Would you pull out every line of the material that contains the string "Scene"?

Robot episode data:
'''
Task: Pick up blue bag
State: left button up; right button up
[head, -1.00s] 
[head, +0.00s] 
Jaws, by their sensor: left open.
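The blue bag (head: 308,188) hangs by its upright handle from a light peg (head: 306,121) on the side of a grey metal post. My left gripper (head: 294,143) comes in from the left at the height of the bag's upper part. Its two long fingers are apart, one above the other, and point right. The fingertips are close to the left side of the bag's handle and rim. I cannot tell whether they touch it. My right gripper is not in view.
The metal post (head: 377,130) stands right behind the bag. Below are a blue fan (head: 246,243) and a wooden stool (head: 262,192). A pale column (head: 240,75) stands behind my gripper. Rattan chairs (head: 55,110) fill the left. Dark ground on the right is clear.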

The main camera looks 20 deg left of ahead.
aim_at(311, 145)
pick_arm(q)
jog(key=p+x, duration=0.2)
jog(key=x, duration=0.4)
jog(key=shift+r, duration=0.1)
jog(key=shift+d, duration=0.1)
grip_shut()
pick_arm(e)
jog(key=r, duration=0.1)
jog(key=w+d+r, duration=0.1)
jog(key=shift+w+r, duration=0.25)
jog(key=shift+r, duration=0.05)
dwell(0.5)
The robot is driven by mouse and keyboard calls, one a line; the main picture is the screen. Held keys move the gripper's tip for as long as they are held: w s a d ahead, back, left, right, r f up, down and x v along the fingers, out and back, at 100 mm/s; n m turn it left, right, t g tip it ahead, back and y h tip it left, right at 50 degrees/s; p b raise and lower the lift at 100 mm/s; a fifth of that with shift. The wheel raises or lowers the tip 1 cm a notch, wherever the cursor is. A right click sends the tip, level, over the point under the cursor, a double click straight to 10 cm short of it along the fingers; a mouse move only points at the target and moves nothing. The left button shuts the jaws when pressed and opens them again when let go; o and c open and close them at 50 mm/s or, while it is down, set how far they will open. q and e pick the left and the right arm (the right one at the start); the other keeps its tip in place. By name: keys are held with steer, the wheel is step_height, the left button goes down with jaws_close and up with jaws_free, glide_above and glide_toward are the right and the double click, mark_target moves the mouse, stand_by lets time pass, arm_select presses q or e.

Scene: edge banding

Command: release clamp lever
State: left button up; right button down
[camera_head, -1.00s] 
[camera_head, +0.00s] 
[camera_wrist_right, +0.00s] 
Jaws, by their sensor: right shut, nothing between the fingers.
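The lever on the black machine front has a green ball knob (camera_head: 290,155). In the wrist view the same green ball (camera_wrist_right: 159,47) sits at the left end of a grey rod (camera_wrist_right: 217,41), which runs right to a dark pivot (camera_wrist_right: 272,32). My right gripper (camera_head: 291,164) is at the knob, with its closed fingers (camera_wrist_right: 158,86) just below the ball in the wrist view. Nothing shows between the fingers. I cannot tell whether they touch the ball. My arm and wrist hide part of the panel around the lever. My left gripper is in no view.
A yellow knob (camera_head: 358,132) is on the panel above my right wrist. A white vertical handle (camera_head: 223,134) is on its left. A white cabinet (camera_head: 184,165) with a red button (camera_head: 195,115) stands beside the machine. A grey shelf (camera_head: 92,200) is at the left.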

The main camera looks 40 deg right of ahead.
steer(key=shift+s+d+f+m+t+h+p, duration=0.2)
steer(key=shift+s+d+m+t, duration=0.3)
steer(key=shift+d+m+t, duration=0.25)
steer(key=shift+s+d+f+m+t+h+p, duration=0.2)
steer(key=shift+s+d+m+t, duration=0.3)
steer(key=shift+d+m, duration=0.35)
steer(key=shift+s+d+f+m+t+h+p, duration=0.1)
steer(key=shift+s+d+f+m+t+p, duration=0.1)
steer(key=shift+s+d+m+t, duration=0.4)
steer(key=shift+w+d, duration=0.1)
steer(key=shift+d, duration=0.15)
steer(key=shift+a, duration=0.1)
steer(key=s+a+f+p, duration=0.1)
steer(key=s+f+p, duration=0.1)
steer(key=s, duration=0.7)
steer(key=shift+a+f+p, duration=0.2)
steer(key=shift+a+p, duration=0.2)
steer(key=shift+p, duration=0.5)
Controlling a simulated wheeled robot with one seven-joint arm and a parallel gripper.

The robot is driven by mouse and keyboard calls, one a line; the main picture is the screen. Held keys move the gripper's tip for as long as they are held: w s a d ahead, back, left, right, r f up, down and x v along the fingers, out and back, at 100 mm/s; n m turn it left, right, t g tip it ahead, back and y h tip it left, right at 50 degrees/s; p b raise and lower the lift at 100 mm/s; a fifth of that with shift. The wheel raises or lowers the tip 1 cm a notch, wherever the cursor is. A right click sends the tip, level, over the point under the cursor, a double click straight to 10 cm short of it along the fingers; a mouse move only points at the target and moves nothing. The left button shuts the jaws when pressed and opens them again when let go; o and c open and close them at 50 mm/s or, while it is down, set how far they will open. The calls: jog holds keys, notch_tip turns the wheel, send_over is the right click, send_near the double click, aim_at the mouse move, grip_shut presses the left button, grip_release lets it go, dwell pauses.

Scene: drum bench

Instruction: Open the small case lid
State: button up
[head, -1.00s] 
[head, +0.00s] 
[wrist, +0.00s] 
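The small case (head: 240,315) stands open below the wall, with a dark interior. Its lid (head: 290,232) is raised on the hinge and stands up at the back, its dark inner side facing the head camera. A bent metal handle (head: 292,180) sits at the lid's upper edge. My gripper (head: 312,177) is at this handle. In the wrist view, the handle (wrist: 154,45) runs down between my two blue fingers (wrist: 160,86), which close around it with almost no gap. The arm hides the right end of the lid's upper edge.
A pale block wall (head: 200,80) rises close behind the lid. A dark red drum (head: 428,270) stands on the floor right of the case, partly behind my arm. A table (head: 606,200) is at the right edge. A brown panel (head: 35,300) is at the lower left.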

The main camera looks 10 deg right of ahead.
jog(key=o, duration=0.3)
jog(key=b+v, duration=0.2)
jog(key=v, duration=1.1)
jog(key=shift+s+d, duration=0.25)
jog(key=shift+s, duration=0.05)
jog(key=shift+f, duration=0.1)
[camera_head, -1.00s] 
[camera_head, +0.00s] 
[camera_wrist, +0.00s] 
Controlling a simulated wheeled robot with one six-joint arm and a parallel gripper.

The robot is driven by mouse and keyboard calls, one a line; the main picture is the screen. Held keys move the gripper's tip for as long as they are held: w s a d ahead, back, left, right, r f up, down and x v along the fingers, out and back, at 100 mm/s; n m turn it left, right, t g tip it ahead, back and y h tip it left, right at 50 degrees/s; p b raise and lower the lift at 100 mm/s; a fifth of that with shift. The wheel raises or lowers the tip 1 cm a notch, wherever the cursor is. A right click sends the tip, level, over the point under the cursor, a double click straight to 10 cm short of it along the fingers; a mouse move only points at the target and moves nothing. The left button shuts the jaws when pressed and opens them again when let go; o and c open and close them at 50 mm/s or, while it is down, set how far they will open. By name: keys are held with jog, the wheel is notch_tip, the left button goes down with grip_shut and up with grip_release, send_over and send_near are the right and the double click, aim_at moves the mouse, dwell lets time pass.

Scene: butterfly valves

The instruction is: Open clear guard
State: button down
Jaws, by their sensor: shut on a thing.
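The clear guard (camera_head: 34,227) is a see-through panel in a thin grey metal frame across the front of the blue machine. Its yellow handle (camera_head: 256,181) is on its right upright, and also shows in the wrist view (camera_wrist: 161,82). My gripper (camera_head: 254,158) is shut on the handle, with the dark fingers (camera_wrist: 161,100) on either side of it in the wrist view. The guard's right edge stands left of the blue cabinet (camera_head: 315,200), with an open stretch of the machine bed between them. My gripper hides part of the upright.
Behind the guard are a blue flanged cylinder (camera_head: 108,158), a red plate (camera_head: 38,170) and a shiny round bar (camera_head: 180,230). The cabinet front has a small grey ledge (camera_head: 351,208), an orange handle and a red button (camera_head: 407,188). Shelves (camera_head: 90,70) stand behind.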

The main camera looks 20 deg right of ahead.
'''
### RESULT
Scene: edge banding
Scene: drum bench
Scene: butterfly valves

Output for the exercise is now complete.